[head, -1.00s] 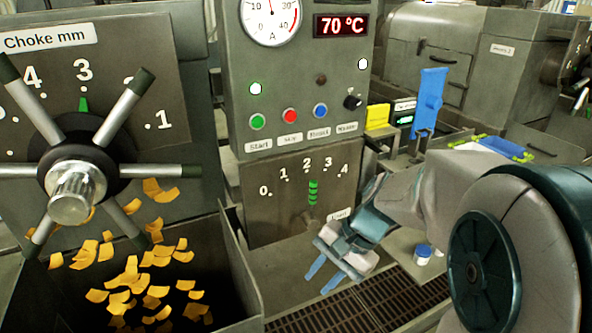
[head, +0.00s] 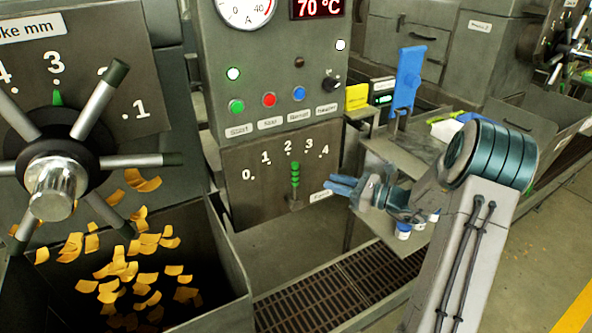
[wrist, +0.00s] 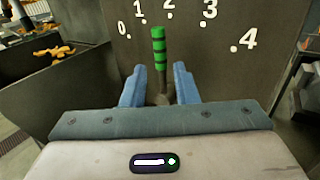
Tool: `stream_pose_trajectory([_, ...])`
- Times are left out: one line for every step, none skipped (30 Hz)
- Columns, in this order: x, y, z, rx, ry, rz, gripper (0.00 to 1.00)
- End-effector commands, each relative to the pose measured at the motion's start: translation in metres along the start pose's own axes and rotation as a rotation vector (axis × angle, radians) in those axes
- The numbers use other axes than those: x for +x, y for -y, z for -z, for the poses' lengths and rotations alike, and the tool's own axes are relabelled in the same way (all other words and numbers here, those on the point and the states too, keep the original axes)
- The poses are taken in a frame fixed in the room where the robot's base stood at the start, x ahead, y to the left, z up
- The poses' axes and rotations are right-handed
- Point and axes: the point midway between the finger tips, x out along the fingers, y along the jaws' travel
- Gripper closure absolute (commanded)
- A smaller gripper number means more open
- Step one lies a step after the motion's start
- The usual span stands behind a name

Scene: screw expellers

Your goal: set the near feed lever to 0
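The near feed lever (head: 295,175) has a green banded handle and stands upright on a grey panel with a 0 to 4 dial (head: 241,182). Its top is close to the 2 mark in the head view. My gripper (head: 331,184) is to the right of the lever with its blue fingers toward the panel, visibly short of the lever. In the wrist view my gripper (wrist: 158,83) is open and empty. The lever (wrist: 158,50) appears ahead, between the two fingers in the picture, its lower end on a grey stem.
A hopper of orange flakes (head: 240,288) and the spoked choke wheel (head: 60,165) are left of the panel. A control box with buttons (head: 269,99) is above the dial. A floor grate (head: 330,295) lies below.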

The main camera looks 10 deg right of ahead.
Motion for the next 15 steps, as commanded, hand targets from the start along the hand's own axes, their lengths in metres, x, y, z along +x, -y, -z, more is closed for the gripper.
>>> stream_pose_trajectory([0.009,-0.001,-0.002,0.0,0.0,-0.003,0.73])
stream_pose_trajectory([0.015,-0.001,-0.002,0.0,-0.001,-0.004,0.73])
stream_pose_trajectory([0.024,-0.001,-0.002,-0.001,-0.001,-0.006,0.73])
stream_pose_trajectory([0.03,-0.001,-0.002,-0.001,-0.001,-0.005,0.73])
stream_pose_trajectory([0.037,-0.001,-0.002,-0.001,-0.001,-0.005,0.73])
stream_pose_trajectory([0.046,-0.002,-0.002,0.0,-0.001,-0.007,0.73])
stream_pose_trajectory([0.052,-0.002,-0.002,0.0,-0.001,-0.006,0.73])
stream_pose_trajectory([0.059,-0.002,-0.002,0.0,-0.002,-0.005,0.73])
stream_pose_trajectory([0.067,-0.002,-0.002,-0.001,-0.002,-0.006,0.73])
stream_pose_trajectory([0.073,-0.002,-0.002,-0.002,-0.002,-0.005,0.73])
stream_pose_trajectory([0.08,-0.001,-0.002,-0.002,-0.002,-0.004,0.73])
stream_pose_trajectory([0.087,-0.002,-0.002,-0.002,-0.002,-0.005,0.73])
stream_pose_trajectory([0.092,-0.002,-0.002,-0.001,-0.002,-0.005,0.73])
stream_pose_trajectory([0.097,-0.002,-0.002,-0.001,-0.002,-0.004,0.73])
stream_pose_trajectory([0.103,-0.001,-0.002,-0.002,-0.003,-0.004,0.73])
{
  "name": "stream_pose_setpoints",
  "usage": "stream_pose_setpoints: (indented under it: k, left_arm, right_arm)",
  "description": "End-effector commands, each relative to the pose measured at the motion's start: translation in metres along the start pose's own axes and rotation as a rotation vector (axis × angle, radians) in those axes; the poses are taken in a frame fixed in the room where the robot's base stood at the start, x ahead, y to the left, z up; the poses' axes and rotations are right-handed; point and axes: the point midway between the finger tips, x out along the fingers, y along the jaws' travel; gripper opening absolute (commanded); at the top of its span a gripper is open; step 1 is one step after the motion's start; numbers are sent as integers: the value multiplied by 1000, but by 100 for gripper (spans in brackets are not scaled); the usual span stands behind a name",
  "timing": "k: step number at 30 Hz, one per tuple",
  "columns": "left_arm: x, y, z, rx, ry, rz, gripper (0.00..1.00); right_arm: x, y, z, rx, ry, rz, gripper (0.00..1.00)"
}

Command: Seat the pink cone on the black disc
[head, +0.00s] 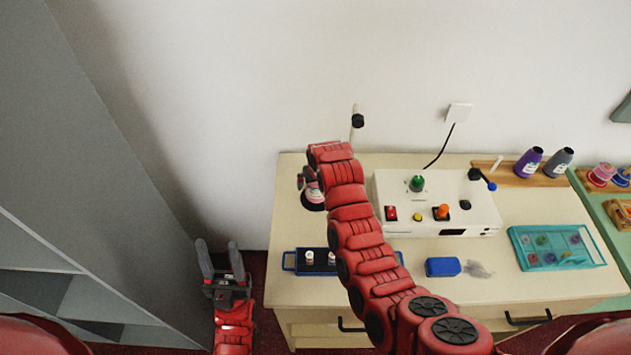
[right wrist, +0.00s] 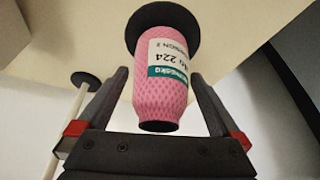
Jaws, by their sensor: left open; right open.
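The pink cone (right wrist: 165,75) with a white and green label fills the middle of the right wrist view, which shows it upside down. Its wide end meets the black disc (right wrist: 190,25); whether it is fully seated I cannot tell. In the head view the cone (head: 315,195) is partly hidden by my right arm, with the disc (head: 312,206) under it at the counter's left side. My right gripper (right wrist: 158,78) is open, its fingers on either side of the cone with gaps visible. My left gripper (head: 217,243) is open and empty, left of the counter.
A white box with knobs (head: 455,190) stands right of my arm. A post with a black knob (head: 357,121) stands behind.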

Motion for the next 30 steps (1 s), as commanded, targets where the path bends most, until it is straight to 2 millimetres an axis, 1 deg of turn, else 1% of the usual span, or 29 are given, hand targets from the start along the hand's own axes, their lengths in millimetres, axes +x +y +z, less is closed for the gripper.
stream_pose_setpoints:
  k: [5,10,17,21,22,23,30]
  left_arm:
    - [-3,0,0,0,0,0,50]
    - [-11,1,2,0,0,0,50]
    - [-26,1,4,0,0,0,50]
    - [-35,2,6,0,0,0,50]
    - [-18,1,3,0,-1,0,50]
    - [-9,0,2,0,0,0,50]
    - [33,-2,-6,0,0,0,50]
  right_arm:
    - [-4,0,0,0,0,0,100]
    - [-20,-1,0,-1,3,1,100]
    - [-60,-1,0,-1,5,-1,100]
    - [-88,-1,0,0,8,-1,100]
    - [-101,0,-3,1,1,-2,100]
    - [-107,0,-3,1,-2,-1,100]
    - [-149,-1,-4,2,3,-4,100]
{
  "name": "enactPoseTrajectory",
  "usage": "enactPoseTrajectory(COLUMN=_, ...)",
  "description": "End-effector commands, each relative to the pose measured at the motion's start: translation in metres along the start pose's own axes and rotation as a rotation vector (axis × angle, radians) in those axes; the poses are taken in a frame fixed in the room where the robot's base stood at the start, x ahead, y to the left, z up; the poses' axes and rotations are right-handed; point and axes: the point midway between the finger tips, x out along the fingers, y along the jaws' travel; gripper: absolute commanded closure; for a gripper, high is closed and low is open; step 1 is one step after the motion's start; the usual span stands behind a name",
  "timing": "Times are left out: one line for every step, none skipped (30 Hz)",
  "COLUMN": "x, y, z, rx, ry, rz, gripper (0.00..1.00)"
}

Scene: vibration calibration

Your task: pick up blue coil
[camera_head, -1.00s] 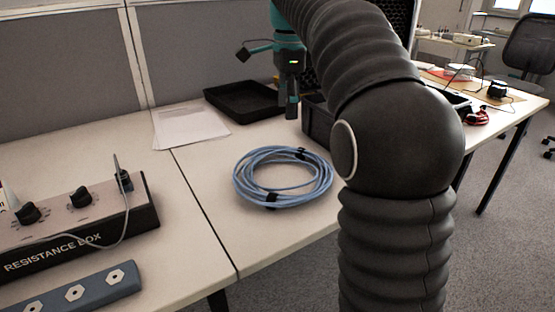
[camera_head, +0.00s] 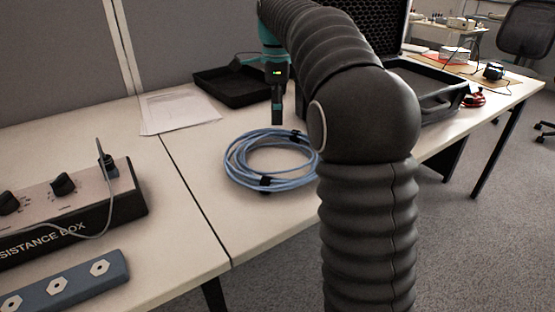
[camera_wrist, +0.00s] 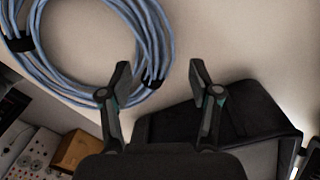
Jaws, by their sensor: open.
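The blue coil (camera_head: 233,161) lies flat on the table, a ring of several loops bound with black straps. It also shows in the wrist view at the upper left (camera_wrist: 159,42), partly cut off by the frame edge. My gripper (camera_head: 277,118) points down above the far side of the coil in the head view. The left finger overlaps the coil's edge in that picture; the right finger is over bare table. My arm hides part of the coil's right side.
A black tray (camera_head: 232,97) and white papers (camera_head: 178,110) lie behind the coil. An open black case (camera_head: 436,112) stands to the right. A resistance box (camera_head: 122,190) and a blue-grey bar (camera_head: 70,285) are at the left. The table front of the coil is clear.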

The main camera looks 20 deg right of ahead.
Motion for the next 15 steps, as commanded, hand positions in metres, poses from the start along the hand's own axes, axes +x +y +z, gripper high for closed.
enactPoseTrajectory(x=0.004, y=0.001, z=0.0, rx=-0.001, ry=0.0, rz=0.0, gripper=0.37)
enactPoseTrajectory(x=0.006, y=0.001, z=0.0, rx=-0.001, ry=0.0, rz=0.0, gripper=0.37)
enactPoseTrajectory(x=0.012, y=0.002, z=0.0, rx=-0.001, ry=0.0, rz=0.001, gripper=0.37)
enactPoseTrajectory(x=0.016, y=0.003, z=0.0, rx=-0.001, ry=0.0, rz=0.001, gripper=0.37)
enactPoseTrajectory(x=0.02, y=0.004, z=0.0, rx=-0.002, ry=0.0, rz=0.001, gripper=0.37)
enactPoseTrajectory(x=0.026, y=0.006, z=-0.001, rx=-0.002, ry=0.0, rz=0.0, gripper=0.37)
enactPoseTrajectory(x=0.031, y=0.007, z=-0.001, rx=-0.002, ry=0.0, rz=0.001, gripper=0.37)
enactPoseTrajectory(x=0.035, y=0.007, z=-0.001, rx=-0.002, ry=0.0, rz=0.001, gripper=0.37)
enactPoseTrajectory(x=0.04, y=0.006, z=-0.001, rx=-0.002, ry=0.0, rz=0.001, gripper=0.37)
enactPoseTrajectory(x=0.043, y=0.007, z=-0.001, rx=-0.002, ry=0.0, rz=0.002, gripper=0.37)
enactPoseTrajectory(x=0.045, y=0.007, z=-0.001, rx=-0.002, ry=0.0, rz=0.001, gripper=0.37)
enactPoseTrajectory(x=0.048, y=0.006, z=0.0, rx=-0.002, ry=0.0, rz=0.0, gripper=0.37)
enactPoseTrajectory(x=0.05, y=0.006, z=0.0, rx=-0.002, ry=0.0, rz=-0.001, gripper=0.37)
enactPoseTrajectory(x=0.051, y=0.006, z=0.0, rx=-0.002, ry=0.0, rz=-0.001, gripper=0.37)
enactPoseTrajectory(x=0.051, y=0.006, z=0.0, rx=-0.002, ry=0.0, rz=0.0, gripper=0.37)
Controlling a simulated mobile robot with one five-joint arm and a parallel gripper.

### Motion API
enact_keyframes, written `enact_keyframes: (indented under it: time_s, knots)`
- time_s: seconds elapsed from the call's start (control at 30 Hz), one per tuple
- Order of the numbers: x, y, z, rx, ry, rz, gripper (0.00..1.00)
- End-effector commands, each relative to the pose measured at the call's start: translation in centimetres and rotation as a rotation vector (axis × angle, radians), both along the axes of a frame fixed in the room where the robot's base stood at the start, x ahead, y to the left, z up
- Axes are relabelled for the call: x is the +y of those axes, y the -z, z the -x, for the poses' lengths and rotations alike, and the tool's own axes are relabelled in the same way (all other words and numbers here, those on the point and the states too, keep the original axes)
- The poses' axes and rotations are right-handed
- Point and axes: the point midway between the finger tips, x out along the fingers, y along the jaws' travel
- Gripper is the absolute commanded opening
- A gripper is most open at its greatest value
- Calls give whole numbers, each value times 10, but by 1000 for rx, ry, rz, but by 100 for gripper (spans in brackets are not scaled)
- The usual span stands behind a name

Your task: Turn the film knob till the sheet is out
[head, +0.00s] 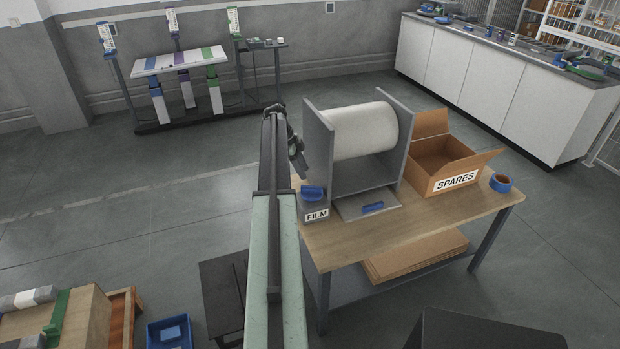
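The film dispenser is a grey frame (318,133) on a wooden table, holding a large white roll (362,131). A blue knob (313,192) sits low at its front left, above a label reading FILM (316,215). A light grey flat piece (350,208) juts out at the bottom front, with a small blue part (373,207) on it. I cannot tell whether any film lies there. My gripper (301,170) is dark and small in the head view, beside the frame's left panel and above the knob, seemingly apart from it. Its fingers are too small to read.
An open cardboard box marked SPARES (455,181) and a blue tape roll (501,182) stand to the right on the table (400,235). Flat cardboard (415,255) lies on the lower shelf. A blue bin (169,333) is at lower left.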

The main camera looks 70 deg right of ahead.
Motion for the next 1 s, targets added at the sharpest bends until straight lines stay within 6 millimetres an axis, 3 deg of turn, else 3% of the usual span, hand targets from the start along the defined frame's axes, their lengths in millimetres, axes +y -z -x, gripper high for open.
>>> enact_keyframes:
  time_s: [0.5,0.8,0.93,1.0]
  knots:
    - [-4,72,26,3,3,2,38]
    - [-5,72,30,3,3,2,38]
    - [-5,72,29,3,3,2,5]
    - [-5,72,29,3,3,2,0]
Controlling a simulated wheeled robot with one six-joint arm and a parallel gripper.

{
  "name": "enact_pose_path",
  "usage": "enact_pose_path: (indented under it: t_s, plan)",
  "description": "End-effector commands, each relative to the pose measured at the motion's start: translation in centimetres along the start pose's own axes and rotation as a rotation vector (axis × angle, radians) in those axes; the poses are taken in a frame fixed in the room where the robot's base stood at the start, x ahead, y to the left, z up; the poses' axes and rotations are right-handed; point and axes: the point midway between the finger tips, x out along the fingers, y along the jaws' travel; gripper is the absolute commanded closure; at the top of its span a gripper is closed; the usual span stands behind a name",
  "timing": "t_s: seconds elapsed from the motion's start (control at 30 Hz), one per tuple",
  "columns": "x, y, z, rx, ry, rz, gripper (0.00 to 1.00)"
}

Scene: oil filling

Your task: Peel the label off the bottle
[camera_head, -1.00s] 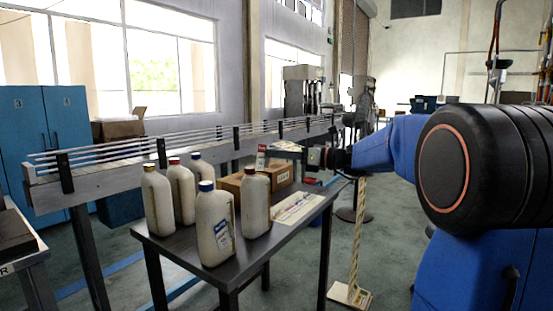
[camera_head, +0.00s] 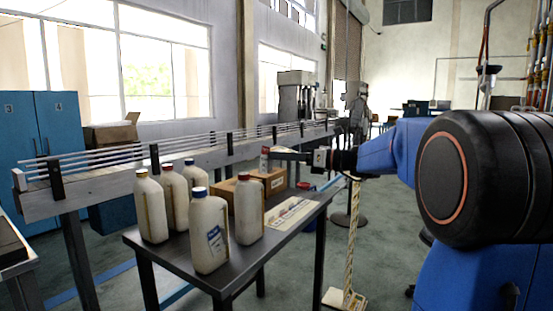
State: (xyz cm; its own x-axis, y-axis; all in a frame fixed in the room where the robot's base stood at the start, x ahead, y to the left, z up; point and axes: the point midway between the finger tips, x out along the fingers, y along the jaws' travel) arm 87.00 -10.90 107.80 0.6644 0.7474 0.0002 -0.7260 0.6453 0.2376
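Several off-white bottles stand upright on a dark table (camera_head: 160,245). My gripper (camera_head: 273,154) points left above the back of the table, beyond and right of the bottles. A small white and red piece (camera_head: 264,159) shows at its tip. I cannot tell whether the fingers hold it.
A cardboard box (camera_head: 273,182) and a pale sheet with markings (camera_head: 291,213) lie on the table. A railed conveyor (camera_head: 110,185) runs behind it. A thin pale stand (camera_head: 354,235) is on the floor to the right. Blue cabinets (camera_head: 40,145) stand at left.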

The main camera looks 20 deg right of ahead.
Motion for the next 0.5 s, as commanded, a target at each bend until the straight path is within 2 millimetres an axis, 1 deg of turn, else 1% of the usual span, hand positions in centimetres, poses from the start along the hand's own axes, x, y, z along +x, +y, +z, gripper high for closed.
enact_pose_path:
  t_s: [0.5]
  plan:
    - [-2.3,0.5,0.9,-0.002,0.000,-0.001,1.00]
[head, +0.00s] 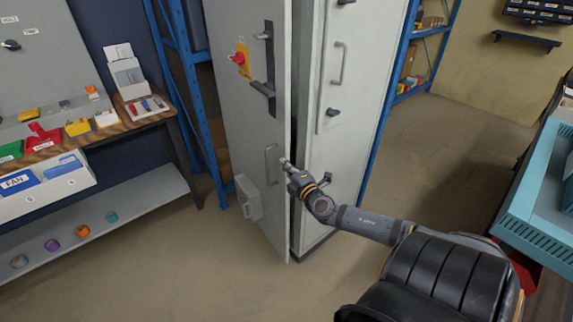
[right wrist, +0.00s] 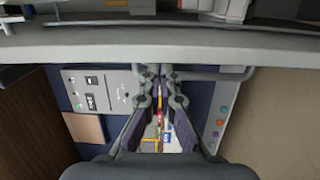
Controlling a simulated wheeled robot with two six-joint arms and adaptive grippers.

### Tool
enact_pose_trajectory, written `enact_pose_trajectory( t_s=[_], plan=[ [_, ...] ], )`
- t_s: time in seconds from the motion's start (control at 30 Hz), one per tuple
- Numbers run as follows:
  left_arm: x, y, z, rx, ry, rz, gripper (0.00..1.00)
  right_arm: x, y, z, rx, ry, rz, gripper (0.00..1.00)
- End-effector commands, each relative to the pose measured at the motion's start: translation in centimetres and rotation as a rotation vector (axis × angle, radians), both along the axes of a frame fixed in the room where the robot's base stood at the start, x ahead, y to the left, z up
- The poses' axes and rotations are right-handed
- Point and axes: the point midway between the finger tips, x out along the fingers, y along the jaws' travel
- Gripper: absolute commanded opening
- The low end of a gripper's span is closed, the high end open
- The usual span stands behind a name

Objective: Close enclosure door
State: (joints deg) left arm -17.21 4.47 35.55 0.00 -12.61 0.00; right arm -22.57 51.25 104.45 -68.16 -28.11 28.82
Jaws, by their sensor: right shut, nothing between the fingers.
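The tall grey enclosure (head: 318,195) stands in the middle of the head view. Its left door (head: 240,135) is ajar, with a dark gap along its right edge. The door carries a red switch on a yellow plate (head: 240,60), a black latch (head: 263,88) and a grey bar handle (head: 271,165). My right gripper (head: 284,161) is shut and empty, close to the door's right edge beside the bar handle. In the right wrist view its fingertips (right wrist: 159,72) are together just below a pale grey panel edge (right wrist: 160,42). Contact cannot be told. My left gripper is out of view.
A bench with a wooden top (head: 110,132) and colored parts stands at left, above a grey lower shelf (head: 110,225). Blue racks (head: 200,110) flank the enclosure. A teal container (head: 525,205) is at right. The floor (head: 190,270) before the enclosure is clear.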

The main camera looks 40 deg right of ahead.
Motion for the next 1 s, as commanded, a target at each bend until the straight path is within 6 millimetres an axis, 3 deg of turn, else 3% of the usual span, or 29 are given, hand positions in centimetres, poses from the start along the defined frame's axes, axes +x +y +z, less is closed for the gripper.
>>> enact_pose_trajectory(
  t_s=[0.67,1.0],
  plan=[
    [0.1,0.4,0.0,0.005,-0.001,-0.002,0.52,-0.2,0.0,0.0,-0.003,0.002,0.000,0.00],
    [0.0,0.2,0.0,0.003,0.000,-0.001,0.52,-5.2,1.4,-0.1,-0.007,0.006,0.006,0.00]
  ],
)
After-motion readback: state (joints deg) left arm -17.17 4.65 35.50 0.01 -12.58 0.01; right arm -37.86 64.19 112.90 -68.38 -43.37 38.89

*The exercise*
Search the records above for the string "indented". Copy every line that contains it.

*Answer to the exercise*
  "usage": "stream_pose_setpoints: (indented under it: k, left_arm, right_arm)",
enact_keyframes, written `enact_keyframes: (indented under it: time_s, knots)`
  "usage": "enact_pose_path: (indented under it: t_s, plan)",

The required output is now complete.